* [The records]
****
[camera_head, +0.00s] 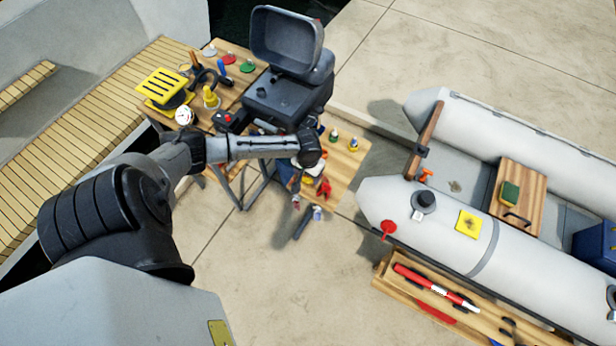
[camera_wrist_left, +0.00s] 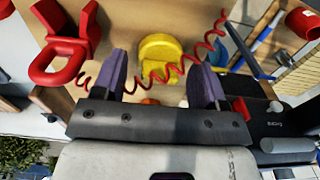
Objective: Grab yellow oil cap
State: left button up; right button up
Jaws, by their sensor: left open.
****
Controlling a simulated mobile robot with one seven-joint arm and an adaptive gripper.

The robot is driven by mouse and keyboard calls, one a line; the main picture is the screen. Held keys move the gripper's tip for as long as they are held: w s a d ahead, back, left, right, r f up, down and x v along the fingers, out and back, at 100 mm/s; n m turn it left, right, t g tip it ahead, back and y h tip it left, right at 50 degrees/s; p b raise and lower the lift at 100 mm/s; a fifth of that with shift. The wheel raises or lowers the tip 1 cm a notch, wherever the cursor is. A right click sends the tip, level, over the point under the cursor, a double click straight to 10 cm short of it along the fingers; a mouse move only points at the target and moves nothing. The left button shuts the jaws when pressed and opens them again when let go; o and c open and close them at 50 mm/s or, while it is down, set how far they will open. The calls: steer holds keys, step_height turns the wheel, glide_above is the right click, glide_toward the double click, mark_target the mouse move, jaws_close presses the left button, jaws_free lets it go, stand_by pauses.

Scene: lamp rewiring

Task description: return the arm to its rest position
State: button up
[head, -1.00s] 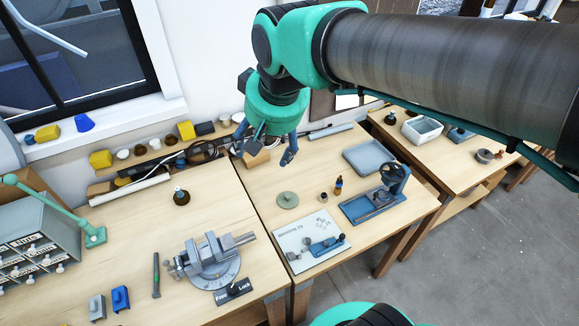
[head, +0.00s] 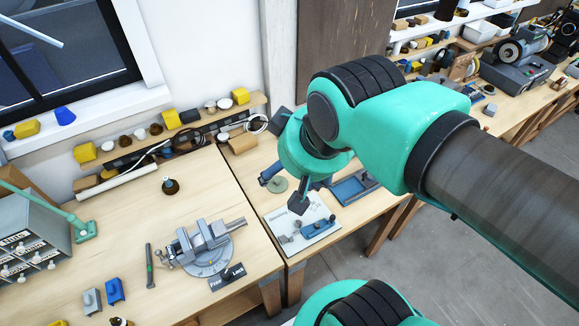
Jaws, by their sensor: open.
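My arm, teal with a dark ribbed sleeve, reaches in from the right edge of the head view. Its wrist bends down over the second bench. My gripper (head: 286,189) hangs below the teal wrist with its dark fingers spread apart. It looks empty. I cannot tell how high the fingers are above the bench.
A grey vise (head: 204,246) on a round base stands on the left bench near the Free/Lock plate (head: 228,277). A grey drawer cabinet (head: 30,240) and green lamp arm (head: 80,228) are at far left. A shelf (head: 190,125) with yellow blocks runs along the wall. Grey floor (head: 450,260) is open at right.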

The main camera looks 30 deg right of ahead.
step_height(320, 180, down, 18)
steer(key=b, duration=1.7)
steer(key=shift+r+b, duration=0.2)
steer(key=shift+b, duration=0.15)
****
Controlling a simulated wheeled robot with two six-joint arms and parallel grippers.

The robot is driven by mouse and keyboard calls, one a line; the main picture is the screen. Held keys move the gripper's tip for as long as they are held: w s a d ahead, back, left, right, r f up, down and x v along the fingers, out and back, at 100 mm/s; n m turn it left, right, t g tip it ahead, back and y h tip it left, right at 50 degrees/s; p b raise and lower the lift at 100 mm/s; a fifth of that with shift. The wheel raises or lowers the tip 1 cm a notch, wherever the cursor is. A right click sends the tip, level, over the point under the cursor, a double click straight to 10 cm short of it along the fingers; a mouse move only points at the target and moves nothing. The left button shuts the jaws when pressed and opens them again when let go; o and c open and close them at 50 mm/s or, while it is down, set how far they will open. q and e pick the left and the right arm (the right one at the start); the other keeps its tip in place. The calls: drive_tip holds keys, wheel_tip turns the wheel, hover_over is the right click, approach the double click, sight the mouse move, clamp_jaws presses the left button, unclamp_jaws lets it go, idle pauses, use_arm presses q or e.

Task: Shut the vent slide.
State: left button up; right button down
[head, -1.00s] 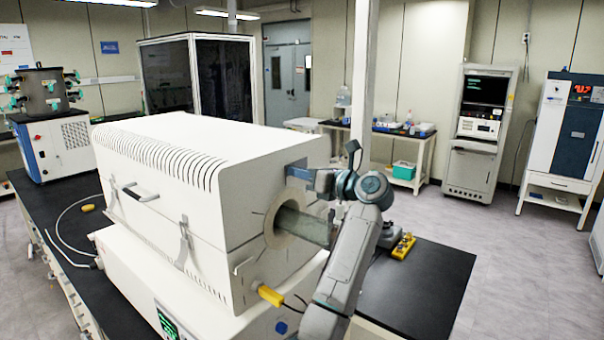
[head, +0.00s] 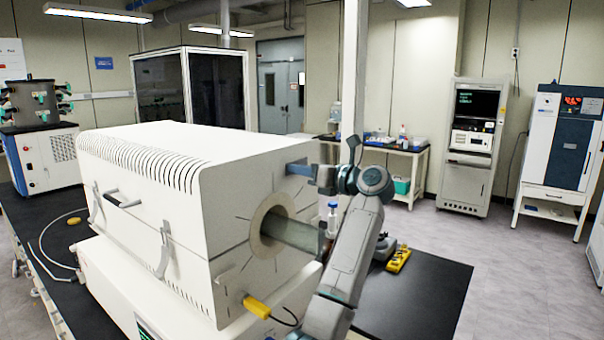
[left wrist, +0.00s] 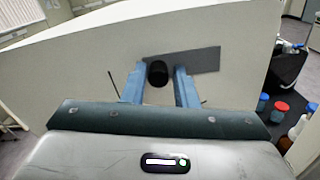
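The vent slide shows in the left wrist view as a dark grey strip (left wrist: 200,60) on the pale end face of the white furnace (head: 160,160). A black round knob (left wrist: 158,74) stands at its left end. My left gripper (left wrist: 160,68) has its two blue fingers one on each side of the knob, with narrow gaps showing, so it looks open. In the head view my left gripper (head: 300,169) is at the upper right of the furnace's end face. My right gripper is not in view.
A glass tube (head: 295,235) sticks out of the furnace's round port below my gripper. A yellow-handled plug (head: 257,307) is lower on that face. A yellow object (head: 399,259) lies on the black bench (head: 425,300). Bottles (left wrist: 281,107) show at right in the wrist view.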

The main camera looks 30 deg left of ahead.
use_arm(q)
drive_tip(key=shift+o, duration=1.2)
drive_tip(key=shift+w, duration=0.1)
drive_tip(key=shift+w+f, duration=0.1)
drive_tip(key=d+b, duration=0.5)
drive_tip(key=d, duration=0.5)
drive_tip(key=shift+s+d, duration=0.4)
****
* [Task objective] Keep both end lines and retype everything in the records above from the line containing "State: left button up; right button up" through the line containing "Jaws, by their sensor: left open.", exactly, with nothing else.

* [Exercise output]
State: left button up; right button up
Jaws, by their sensor: left open.

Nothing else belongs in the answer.